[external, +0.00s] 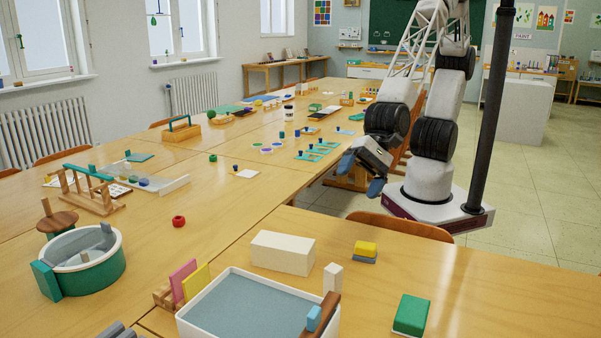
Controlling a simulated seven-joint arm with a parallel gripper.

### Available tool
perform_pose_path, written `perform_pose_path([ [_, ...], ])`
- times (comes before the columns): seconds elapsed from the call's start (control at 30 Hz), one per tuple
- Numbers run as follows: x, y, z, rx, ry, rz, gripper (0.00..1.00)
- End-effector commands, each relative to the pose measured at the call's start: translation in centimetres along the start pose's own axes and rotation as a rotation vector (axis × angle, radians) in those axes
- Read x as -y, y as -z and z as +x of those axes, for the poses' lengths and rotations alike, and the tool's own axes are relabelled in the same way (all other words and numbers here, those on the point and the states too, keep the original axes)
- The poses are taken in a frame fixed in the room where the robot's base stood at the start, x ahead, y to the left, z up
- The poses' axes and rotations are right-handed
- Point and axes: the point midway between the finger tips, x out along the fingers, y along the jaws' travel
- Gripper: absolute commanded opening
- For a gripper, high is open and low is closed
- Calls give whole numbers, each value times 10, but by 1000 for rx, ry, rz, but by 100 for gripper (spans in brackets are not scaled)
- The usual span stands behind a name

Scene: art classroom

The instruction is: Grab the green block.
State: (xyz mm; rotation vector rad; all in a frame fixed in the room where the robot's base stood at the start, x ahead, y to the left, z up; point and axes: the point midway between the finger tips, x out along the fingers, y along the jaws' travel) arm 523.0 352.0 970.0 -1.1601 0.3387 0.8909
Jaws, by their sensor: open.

▸ **Set problem**:
Leave out the pictures and output the rest of the material exactly as written.

▸ **Written answer**:
[external, +0.00s] 
Controlling a simulated seven-joint arm with a parallel gripper.

### Available tool
perform_pose_path, written `perform_pose_path([ [_, ...], ])`
- times (comes before the columns): seconds elapsed from the call's start (control at 30 Hz), one per tuple
- Numbers run as follows: x, y, z, rx, ry, rz, gripper (0.00..1.00)
- End-effector commands, each relative to the pose measured at the call's start: translation in centimetres along the start pose's own axes and rotation as a rotation vector (axis × angle, radians) in those axes
- Read x as -y, y as -z and z as +x of those axes, for the poses' lengths and rotations alike, and the tool's own axes are relabelled in the same way (all other words and numbers here, those on the point and the states too, keep the original axes)
- The poses are taken in a frame fixed in the room where the robot's base stood at the start, x ahead, y to the left, z up
- The poses' axes and rotations are right-handed
- Point and axes: the point midway between the finger tips, x out along the fingers, y along the jaws' travel
- Gripper: absolute commanded opening
- For a gripper, high is open and low is closed
- Calls give whole numbers, each value times 10, but by 1000 for rx, ry, rz, but by 100 for gripper (spans in brackets are not scaled)
- The usual span stands behind a name

Scene: art classroom

The instruction is: Grab the green block.
State: (xyz mm; rotation vector rad; all in a frame fixed in the room where the robot's base stood at the start, x ahead, y to the left, z up; point and axes: the point midway between the finger tips, x out along the fingers, y along the jaws' travel) arm 523.0 352.0 970.0 -1.1601 0.3387 0.8909
Jaws, by their sensor: open.

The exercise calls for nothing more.